- Set task
Copy the data exactly from the line that contains "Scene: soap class" through the line that contains "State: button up", keeping both end lines and leaving out everything else.
────────────────
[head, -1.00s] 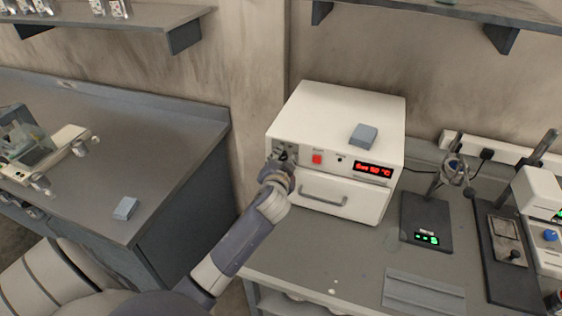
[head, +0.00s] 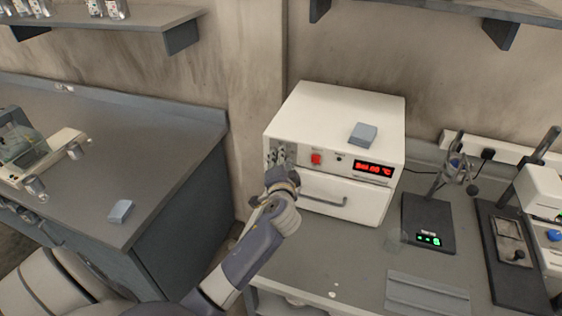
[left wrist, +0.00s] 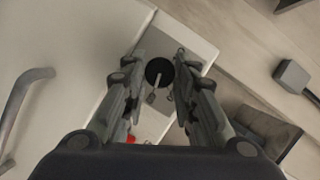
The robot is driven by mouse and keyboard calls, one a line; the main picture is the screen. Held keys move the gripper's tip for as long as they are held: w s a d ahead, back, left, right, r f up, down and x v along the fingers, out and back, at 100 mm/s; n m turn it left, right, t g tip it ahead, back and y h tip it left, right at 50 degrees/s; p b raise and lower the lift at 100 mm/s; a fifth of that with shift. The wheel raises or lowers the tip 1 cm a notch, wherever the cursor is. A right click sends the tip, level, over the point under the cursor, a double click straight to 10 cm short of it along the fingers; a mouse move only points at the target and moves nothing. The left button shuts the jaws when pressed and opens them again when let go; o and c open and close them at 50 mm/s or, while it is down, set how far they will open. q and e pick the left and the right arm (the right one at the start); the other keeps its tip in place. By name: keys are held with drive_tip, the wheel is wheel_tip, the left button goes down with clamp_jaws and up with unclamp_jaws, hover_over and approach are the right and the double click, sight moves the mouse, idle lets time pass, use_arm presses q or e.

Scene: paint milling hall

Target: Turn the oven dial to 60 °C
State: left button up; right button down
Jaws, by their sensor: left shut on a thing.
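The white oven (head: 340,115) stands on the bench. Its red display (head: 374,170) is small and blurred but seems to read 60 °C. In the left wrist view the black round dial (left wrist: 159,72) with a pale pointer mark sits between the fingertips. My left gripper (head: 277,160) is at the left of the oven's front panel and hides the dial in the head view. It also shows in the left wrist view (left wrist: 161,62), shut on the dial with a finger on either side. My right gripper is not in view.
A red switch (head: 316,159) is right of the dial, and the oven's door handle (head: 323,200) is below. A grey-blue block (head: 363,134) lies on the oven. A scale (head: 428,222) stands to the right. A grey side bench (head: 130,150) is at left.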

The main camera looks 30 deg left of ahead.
────────────────
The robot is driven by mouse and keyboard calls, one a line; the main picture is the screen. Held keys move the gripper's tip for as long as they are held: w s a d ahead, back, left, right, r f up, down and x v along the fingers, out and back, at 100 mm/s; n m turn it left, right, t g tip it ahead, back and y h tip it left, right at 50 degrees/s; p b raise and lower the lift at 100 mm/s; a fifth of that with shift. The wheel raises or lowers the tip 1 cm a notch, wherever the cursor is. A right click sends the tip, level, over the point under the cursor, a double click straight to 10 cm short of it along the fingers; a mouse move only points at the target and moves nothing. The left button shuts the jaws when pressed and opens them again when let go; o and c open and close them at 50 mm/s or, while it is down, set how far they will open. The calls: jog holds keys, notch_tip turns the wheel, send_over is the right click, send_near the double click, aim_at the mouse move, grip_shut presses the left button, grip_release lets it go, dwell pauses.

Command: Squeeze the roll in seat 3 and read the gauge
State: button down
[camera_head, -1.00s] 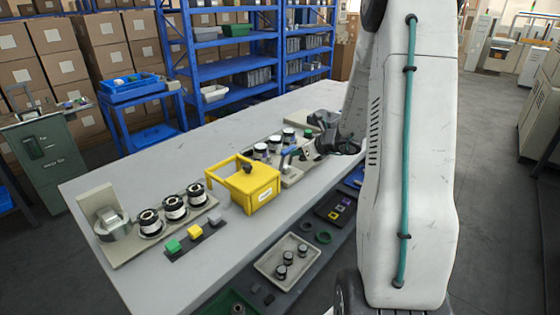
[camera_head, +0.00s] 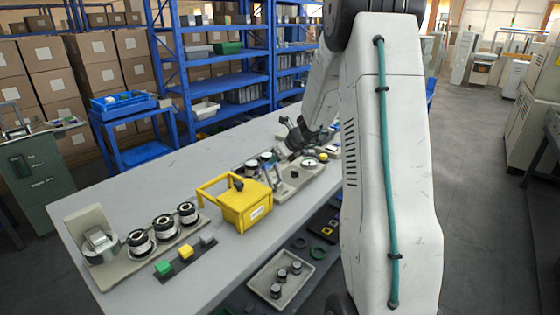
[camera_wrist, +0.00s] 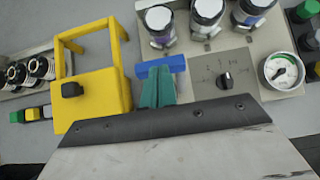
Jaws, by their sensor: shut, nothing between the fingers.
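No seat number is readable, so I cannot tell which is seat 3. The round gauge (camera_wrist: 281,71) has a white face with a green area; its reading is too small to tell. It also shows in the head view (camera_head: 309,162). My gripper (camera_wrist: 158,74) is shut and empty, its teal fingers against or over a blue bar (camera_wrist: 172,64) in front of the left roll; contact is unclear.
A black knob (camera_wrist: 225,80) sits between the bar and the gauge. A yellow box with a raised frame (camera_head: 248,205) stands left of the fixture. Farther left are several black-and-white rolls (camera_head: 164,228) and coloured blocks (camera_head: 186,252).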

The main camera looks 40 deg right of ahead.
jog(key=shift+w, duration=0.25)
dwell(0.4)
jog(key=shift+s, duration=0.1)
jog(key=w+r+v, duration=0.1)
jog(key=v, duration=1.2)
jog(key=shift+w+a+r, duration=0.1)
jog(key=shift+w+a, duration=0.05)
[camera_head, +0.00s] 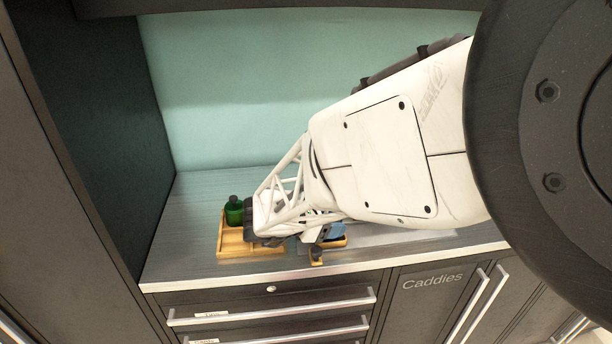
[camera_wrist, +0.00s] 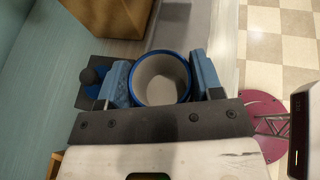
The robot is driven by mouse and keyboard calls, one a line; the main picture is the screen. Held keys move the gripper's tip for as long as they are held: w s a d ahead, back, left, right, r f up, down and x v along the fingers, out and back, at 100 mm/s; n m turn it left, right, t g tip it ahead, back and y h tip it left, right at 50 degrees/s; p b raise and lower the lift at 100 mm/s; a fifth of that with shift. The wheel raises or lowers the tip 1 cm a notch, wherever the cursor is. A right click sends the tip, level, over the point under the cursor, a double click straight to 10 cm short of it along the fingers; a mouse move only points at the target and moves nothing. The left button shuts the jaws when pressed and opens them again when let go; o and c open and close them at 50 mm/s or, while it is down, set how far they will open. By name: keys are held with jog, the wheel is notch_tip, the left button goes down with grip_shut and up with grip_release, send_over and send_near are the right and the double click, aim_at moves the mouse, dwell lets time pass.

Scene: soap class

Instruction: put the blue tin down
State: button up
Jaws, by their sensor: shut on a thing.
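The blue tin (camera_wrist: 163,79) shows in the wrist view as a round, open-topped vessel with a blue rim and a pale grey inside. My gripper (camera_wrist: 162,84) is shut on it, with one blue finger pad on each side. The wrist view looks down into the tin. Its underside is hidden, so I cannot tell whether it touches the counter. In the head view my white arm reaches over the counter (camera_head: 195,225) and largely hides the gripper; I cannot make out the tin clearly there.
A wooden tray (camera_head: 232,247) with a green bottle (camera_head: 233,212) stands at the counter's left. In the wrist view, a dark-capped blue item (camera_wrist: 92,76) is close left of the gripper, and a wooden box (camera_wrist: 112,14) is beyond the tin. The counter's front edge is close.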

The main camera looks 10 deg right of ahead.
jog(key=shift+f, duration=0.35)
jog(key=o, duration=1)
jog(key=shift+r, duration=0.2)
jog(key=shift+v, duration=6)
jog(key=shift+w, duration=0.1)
────────────────
- Solution for this task
Scene: soap class

Instruction: put the blue tin down
State: button up

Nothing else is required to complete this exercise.